The molten cores of larger rocky exoplanets should stay hot longer than those within small worlds, according to a study published Thursday in the journal Science. That’s good news for interstellar explorers–because a molten core is probably required for life to develop on a planet.
Determining this feature of exoplanets required an experiment with giant lasers and an incredibly thin sliver of iron placed under unprecedented pressure. “We’re finding so many planets, and [one of] the big questions people have are: are these planets potentially habitable?” says Rick Kraus, a physicist at Lawrence Livermore National Laboratory who led the study.
To answer this question, researchers don’t normally start with thinking about a planet’s core. Instead, they ask whether the planet is the right distance from its star or whether it has water. But Kraus and his team wanted to find other ways to discern whether a planet is habitable.
They explored a planet’s ability to form a magnetosphere—a magnetic field that protects it from solar radiation, like the one around Earth does for us—as a window into habitability, Kraus says. Life as we know it wouldn’t be possible without the Earth’s magnetic field.
Magnetic fields are a result of molten planetary cores. Earth has a core composed mostly of iron, split into a solid inner core and a liquid outer core. Earth’s magnetic field is caused by the convection of the liquid iron, meaning how it swirls: The cooler, denser liquid areas sink to the bottom, while the hotter ones rise like wax in a lava lamp.
Studying an exoplanet’s core in a laboratory is difficult because there are few ways to recreate such intense pressures and temperatures. This is the first experiment to use iron under pressures that exceed those in Earth’s core, Kraus says. To achieve these extremes, the team needed some big lasers, specifically the National Ignition Facility in Lawrence Livermore National Lab–where big lasers are their specialty.
In the experiment, those lasers blasted a multilayered sample of iron. Layers of beryllium, a metal element, and some filters formed the outside of a super-thin iron “sandwich” while a piece of transparent lithium fluoride made up the other half, Kraus says. The outer beryllium layer heated up thousands of degrees in “a fraction of a billionth of a second,” he says, and that side of the sandwich cooked into a plasma. The plasma then expanded, driving an intense shockwave into the sample.
This process emulates the conditions that a section of hot iron would experience as it descends through a planet’s molten core. “You’re shocking the hell out of it,” says Peter Driscoll, geophysicist at Carnegie Science who models the core of Earth and other planets and was not involved in the study, who adds this was a difficult process to study. It destroys the sample, so the experimenters have to collect their data in one go. The process only produced “a couple of data points,” he says, but “these kinds of experiments are very valuable.”
As the sample reached peak pressures, another instrument tested whether that iron remained solid or liquid at key times, to help researchers home in on iron’s behavior at these high pressures and temperatures.
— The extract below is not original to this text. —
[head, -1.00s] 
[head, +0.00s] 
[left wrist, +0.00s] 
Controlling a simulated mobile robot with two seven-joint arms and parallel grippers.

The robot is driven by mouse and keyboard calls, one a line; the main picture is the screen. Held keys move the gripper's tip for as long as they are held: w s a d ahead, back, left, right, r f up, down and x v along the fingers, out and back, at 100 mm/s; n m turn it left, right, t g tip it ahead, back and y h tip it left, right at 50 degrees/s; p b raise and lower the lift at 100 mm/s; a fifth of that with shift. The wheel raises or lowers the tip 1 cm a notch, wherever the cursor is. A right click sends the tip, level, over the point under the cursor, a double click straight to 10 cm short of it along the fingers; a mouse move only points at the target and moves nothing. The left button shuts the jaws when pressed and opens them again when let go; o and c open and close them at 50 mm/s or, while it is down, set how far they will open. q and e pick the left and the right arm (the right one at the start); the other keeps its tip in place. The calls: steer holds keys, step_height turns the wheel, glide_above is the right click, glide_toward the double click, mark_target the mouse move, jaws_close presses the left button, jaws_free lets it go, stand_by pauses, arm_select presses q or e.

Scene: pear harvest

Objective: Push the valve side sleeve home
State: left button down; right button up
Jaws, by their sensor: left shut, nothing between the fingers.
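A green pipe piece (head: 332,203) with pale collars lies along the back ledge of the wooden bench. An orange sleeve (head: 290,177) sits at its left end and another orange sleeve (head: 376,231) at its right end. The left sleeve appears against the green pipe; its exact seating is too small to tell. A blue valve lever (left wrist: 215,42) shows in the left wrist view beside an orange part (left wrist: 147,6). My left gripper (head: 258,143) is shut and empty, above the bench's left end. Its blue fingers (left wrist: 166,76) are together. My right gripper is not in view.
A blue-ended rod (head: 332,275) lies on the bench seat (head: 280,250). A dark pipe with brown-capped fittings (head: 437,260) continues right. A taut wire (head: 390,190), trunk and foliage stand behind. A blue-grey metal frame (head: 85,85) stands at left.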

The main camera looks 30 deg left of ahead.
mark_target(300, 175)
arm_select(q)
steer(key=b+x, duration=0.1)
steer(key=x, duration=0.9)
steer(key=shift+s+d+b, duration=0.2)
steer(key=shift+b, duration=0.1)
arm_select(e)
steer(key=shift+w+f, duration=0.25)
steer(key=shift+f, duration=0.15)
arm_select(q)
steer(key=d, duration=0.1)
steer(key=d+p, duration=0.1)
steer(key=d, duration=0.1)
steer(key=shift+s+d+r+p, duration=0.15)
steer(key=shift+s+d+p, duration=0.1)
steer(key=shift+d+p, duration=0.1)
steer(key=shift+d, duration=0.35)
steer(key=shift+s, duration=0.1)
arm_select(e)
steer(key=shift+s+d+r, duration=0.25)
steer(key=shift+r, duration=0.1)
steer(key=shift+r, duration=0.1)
The team found that “as you increase the pressure, the temperature increases, quite rapidly,” Kraus says. For exoplanets, that means the larger they get, the longer it will take their cores to solidify. The super-Earths that are between four and six times Earth’s mass would take the longest, he says. The team estimates that it will take a total of 6 billion years for Earth’s core to solidify, whereas cores in large exoplanets of similar composition to Earth should take up to 30 percent longer.
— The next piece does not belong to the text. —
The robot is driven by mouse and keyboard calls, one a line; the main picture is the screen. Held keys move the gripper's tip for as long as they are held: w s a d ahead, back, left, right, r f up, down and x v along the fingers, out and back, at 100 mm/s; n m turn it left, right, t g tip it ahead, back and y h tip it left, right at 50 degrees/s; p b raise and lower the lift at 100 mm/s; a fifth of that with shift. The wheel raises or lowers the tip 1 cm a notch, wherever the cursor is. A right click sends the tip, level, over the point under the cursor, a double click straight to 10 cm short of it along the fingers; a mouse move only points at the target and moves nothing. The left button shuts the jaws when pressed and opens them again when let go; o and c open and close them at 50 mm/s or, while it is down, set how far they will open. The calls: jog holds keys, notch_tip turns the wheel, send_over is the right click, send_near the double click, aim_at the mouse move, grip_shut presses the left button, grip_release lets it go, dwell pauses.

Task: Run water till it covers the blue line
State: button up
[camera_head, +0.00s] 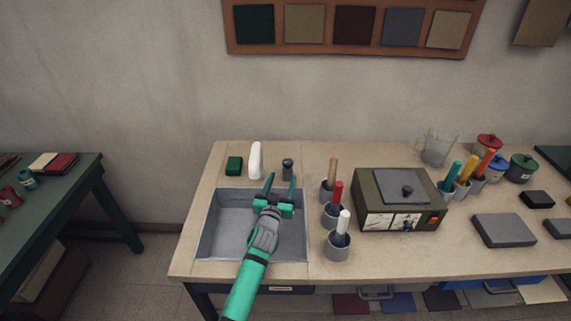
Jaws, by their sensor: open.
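A grey sink basin (222,222) is set into the left of the counter; no water or blue line can be made out in it. A white upright spout-like piece (256,160) stands behind the sink, with a small dark knob-like piece (288,167) to its right. My gripper (281,182) is open and empty above the sink's back right part, its two green fingers pointing toward the dark piece. Whether a fingertip touches it, I cannot tell. My forearm hides part of the basin. A clear glass jug (437,147) stands at the back right; no blue line shows on it.
A green block (234,165) lies left of the white piece. Grey cups with coloured handles (337,245) line the sink's right side. A dark box (400,200) stands further right, with lidded pots (489,145) beyond. A wooden counter (200,200) has bare space at front right.

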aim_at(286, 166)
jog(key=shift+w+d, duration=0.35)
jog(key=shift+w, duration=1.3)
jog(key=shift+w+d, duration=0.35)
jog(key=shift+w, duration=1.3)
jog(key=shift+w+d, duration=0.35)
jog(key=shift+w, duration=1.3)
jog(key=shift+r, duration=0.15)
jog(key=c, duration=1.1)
“While that may sound sort of intuitive,” it wasn’t a given with all the different factors, Kraus says.
Measuring how iron melts in extreme conditions is so important because it tells you if and how a planet’s core will solidify, Driscoll says. Even at the boundary between Earth’s solid inner core and liquid outer core, scientists don’t know precisely what the temperature is–though it’s estimated to be near that of the sun’s surface, at roughly 10,000°F.
One issue with extrapolating these results to exoplanets is that those super-Earths can contain elements other than iron in their core, which would change their melting temperature by an unknown amount, Driscoll says. It will also be hard to predict how exoplanets cool because the mantle, the layer of hot rock surrounding the core, plays a huge role in how quickly the core can cool. And those exoplanet mantles could be made of “pretty much anything,” he says.
Venus, Driscoll says, is the go-to example of this disconnect. On paper its composition is very similar to Earth’s, but it lacks a magnetic field and plate tectonics.
Other factors can decide whether a magnetosphere will form, too, such as how well the material in the core lets heat or electricity flow through it. But these characteristics are difficult to measure, even on Earth–scientists have only succeeded in measuring the flow of heat through Earth’s core in the last decade. Still, Driscoll says, that would be, “the next thing to go after.”